SPPU V-C plans handing over kitchen to students

V-C asks Students Welfare Board director to identify group of 20-25 students who can be assigned the duties

Written by Alifiya Khan | Pune | Published: January 2, 2018 9:00:43 am
Students would be responsible for purchasing and storing raw material, deciding the menu, managing finances, food service, etc 

THE SAVITRIBAI Phule Pune University (SPPU) is planning “good food, greater power and lessons in responsibility” for its students in 2018. After mulling over half a dozen ideas, Vice-Chancellor Dr Nitin Karmalkar has decided to hand over the charge of the kitchen to students by turning them into “kitchen managers”.

Over the years, the university administration has received several complaints from students regarding the quality of the food served in the mess and refectory. On Monday, Karmalkar asked Prabhakar Desai, director of the SPPU’s Students Welfare Board, to identify students who can be engaged in the management of the kitchen, barring the actual cooking job, under the ongoing ‘Earn and Learn’ programme. Students would be responsible for purchasing and storing raw material, deciding the menu, managing finances, food service, etc, among other aspects.

Karmalkar said, “I have been thinking about ways of improving the quality of food in the mess, which has been one the main demands of students. Recently, I met someone from an NGO engaged in community meals and cooking activities. They have the manpower and know-how for cooking purposes. I have envisioned a system where the manpower, especially women cooks from the NGO, can be employed at the mess. We can identity a group of 20-25 students who will manage the kitchen, along with a few staffers of university.”

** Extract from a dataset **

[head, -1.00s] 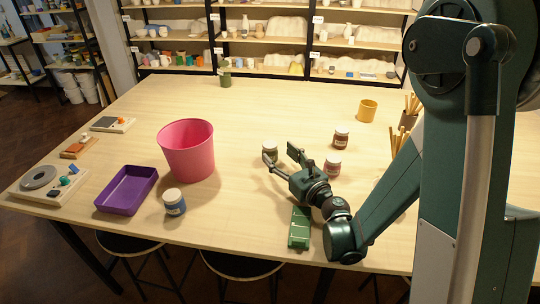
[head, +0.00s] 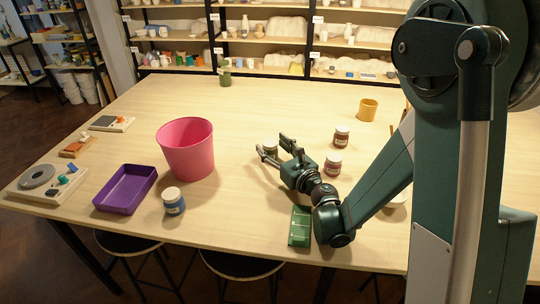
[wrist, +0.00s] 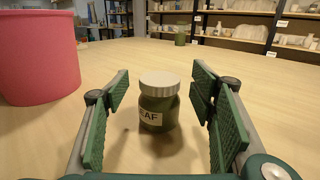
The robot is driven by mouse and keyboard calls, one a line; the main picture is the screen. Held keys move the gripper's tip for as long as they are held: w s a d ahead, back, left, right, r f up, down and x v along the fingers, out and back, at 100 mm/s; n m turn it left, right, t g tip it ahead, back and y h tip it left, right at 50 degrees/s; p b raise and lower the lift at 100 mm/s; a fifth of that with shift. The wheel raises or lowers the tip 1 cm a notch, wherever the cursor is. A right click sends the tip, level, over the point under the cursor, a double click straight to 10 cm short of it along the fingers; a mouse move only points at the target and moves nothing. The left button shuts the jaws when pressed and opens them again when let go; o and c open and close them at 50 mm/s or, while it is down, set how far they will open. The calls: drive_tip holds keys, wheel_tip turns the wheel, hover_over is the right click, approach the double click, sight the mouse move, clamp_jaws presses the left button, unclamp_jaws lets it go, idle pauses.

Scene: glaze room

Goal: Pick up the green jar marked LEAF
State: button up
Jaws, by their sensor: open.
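The green jar (wrist: 160,104) has a pale lid and a label reading "EAF" in the part that shows. It stands upright on the table in the wrist view, centred ahead of my gripper (wrist: 158,95).
A pink bucket (head: 187,150) stands left of the jar. A green holder (head: 300,228) lies at the front edge.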

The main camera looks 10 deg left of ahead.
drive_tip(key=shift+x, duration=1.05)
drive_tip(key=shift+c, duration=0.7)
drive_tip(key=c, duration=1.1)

“Under the ‘Earn and Learn’ scheme, the students are doing all kinds of odd jobs.

This can be a serious work activity for them,” he added. He pointed out that in many universities, including the IITs and the Pune-based College of Agriculture, students are managing the kitchen. “It will teach them lessons in management as well. Also since students keep complaining of quality, maybe this system might work,” he said.

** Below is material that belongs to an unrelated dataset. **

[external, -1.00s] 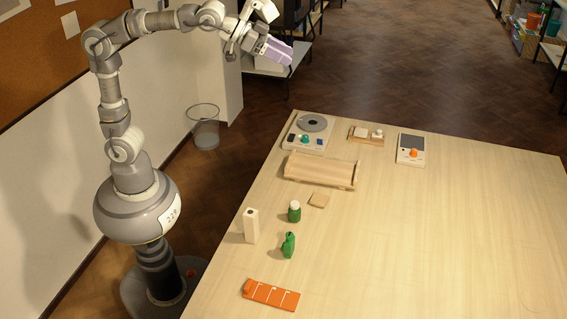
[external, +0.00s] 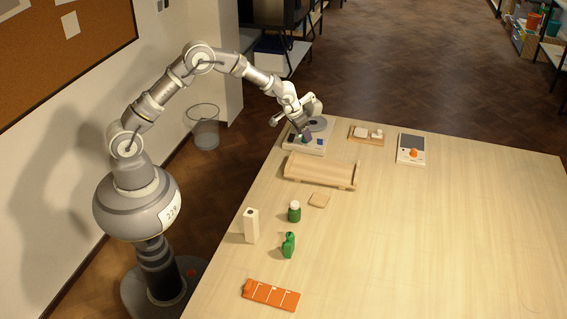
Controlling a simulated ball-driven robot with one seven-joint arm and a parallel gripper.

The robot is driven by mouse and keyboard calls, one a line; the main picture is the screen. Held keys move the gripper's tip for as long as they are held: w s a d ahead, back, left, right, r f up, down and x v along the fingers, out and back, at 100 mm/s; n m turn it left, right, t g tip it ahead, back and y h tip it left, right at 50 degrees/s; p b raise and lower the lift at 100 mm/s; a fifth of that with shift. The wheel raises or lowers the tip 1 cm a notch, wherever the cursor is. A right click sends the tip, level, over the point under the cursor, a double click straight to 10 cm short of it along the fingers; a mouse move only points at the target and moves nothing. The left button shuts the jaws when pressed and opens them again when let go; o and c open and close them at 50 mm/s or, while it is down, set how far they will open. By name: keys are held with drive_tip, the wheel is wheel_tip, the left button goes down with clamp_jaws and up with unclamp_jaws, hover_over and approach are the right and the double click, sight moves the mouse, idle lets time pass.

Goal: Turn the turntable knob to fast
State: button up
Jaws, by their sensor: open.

Currently, the university awards annual contracts to mess and canteen contractors for managing the food services. Asked about the future of this system, the V-C said, “if a system is not working then it should be replaced”.

Meanwhile, Desai said the V-C has asked him to identify at least 20-25 students who would be willing to take up the role for one year. Recalling his student days in early 2000s, Desai said such a system existed back then.

“I have gone to buy vegetables for the university. Back then, 500-600 students would eat at the refectory. Our student committee would manage overall kitchen affairs with the help of cooks we had hired. The contractors were hired in 2004-2005. Since today the number of students are far more, we could strengthen the mess services in hostels. If hostel boarders start eating in the hostel canteen, the load on the central kitchen reduces significantly. I think the idea is definitely do-able, since the practice has been in place in the past, but it does require a lot of planning,” he added.